Historyk IPN, autor "Donosu na Wojtyłę" Marek Lasota mówił, że problem, przed jakim stają badacze archiwów IPN, to zauroczenie zawartością znajdujących się tam dokumentów. Jak podkreślił Lasota, historyk musi ocenić wiarygodność dokumentów i zweryfikować znajdujące się tam informacje w innych źródłach, co w przypadku spraw dotyczących duchownych jest trudne m.in. ze względu na brak dostępu do archiwów kościelnych.

Zdaniem Lasoty, nazwiska tajnych współpracowników należy ujawniać, kiedy jest stuprocentowa pewność, o kogo chodzi, zwłaszcza jeżeli dotyczy to osób, które tworzą wizerunek jakiegoś środowiska czy instytucji. Historyk uważa, że powinny się tym zająć komisje powołane przez te środowiska.

Redaktor naczelny miesięcznika "Więź" Zbigniew Nosowski podkreślał, że prawdę należy ujawniać "mądrze, spokojnie, rzeczowo", ale nie dla samej prawdy lecz "w trosce o pojednanie, o perspektywę wspólnego życia". Nie może być celem tylko ujawnienie prawdy, pogrążenie grzesznika. Trzeba dać mu szansę powstania - mówił dziennikarzom Nosowski.

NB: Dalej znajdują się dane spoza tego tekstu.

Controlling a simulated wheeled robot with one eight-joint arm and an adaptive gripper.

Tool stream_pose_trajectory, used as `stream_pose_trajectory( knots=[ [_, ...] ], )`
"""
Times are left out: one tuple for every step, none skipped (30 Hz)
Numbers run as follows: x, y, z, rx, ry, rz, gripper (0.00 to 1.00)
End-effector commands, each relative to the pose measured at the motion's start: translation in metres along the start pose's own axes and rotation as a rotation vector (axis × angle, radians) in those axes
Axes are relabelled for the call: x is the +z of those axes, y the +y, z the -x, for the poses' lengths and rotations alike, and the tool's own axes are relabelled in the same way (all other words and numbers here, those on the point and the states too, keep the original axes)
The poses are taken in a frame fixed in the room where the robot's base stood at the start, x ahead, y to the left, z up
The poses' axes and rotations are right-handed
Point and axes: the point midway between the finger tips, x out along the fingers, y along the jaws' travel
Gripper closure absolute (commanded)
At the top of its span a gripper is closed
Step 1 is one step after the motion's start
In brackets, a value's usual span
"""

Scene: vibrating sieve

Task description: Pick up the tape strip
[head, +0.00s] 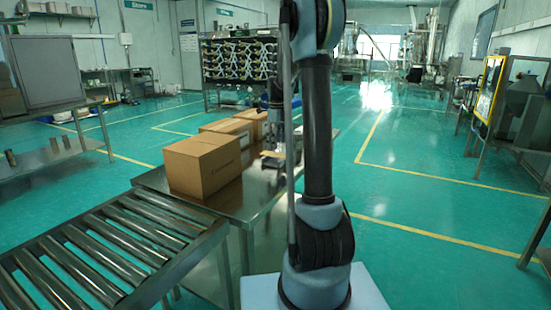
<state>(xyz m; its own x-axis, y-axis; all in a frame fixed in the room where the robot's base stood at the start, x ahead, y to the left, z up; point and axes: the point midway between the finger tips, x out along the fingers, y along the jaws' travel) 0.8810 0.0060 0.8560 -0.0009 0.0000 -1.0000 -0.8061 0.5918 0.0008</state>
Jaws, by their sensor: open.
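My gripper (273,143) is small in the head view, beyond my upright arm. It points down over the far part of the steel table (243,202), to the right of the cardboard boxes. It is open. A small tan piece (270,154), perhaps the tape strip, shows at the gripper's fingers near the table top. It is too small to tell whether it touches them. My arm column hides part of the table just to the right of it.
A large closed cardboard box (203,166) stands on the table's near left part, with smaller boxes (228,128) behind it. A roller conveyor (110,250) adjoins the table at the front left. A yellow-framed panel (489,88) stands at right. Green floor (410,210) is clear between.

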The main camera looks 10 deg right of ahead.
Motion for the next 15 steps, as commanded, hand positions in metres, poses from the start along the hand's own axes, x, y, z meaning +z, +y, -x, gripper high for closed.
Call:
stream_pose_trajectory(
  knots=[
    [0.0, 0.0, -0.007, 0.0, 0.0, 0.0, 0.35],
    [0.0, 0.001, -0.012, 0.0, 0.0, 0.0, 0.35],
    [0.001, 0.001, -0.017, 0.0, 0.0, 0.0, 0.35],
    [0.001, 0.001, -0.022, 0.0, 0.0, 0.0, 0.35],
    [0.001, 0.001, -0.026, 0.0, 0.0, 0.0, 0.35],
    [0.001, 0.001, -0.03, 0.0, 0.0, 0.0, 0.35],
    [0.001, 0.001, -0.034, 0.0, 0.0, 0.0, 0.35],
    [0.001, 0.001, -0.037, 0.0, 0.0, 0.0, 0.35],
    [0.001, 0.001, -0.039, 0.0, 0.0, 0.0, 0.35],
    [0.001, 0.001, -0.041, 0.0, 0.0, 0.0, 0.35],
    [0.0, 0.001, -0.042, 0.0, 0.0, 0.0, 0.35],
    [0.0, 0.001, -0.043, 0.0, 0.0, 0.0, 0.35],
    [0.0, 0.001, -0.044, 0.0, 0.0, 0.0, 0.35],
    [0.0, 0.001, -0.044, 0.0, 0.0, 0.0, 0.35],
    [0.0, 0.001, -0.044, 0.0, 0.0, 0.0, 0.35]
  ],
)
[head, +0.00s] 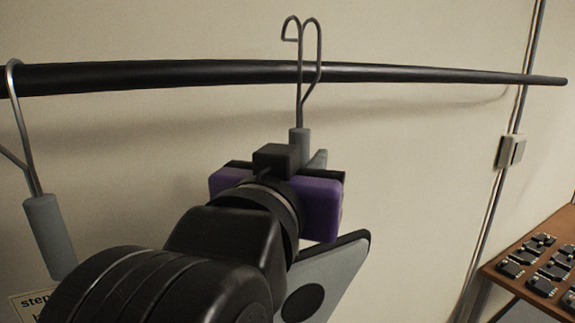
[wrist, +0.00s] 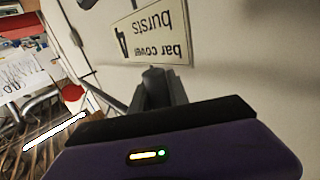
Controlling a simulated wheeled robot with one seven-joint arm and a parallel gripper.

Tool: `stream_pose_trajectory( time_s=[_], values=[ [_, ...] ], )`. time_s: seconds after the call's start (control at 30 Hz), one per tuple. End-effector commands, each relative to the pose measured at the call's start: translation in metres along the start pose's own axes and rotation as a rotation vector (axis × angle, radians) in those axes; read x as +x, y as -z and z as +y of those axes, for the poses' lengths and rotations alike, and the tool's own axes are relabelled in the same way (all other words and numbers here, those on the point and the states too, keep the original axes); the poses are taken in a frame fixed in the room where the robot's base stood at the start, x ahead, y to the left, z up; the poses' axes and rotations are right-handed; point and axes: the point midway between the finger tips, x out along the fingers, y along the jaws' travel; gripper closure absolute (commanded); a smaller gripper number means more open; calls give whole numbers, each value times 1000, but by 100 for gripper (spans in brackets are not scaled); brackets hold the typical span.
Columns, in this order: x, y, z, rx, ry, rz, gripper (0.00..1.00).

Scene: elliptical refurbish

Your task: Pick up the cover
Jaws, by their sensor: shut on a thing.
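My gripper (head: 308,160) is purple and black and stands in front of the wall, just below a black bar. Its grey fingers are shut on a grey sleeve (head: 299,141) at the lower end of a wire hook (head: 300,75). The hook's top rises above the bar; I cannot tell whether it touches the bar. In the wrist view, the fingers (wrist: 157,90) close around the sleeve's dark end (wrist: 153,73). A grey panel with a dark edge and a dark round spot (head: 345,262) is partly hidden behind my arm. I cannot tell for certain which part is the cover.
The black bar (head: 420,74) runs across the wall. Another hook with a grey sleeve (head: 48,235) hangs at left. A "bar cover bursts" sign (wrist: 160,35) is upside down in the wrist view. A brown table (head: 535,245) with small black items is at right.

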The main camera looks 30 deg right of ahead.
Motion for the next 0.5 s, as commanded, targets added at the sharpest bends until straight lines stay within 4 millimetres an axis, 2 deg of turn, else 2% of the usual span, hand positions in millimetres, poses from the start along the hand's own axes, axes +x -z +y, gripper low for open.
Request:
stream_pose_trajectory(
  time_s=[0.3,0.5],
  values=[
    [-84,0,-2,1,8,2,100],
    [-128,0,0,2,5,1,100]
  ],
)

Podczas debaty Nosowski odwołał się do doświadczenia redakcji "Więzi" z ujawnieniem informacji o współpracy ks. Michała Czajkowskiego z SB. Jak tłumaczył, przyjęto zasadę "wierzę, ale nie ufam" zakładając, że akta IPN pokazują prawdziwy, ale tylko pewnie wycinek, a nie całe życie ks. Czajkowskiego.

Jak podkreślił, ważna - choć bardzo trudna - była rozmowa z samym ks. Czajkowskim, wspólna modlitwa, nieudzielanie mediom cząstkowych informacji, a wreszcie wybór języka publikacji, o ile było to możliwe, pozbawionego emocji. Raport nie miał być sądem ani bilansem dobra i zła w jego życiu - mówił Nosowski.

Odnosząc się do sprawy ks. Iakowicza-Zaleskiego redaktor naczelny "Więzi" powiedział, że ludzie prawi są po różnych stronach tego sporu". Z jednej strony mamy logikę ujawniania prawdy, z drugiej logikę niekrzywdzenia innych - mówił.

Jego zdaniem sytuacja po decyzji krakowskiej kurii w sprawie ks. Isakiewicz-Zaleskiego jest "niejasna". Nosowski dodał, że każdy przełożony w Kościele ma prawo podejmować tego typu decyzje, a ks. Zaleski popełniał też wiele błędów.

Mam przekonanie, że wśród licznych błędów, które ks. Zaleski popełniał, był błąd przekroczenia uprawnień, bo na pewno nie umawiał się z kard. Dziwiszem, że będzie w swojej publikacji pisał także o przedstawicielach innych diecezji czy zakonów - powiedział dziennikarzom Nosowski.

Publicysta Jarosław Makowski mówił w dyskusji, że pojednanie jest możliwe, ale droga do niego nie może wieść na skróty, bez powiedzenia prawdy. Kościół nie może sobie na to pozwolić. Trzeba badać teczki SB, bo jeśli nie zrobi tego Kościół, zrobią to inni, a Kościół będzie zmuszony do reagowania na doniesienia mediów - uważa Makowski.

Podczas debaty przypomniano, że współpraca duchownych z wrogami Kościoła to grzech publiczny, za który powinni oni ponieść publiczną pokutę, co nie oznacza nagłaśniania sprawy w mediach, lecz konieczność wyznania winy i zadośćuczynienia środowiskom, które skrzywdzili.

Debatę "Prawda i miłosierdzie", podczas której dyskutowano także, jak okazywać miłosierdzie, zakończy msza św. z modlitwą o pojednanie.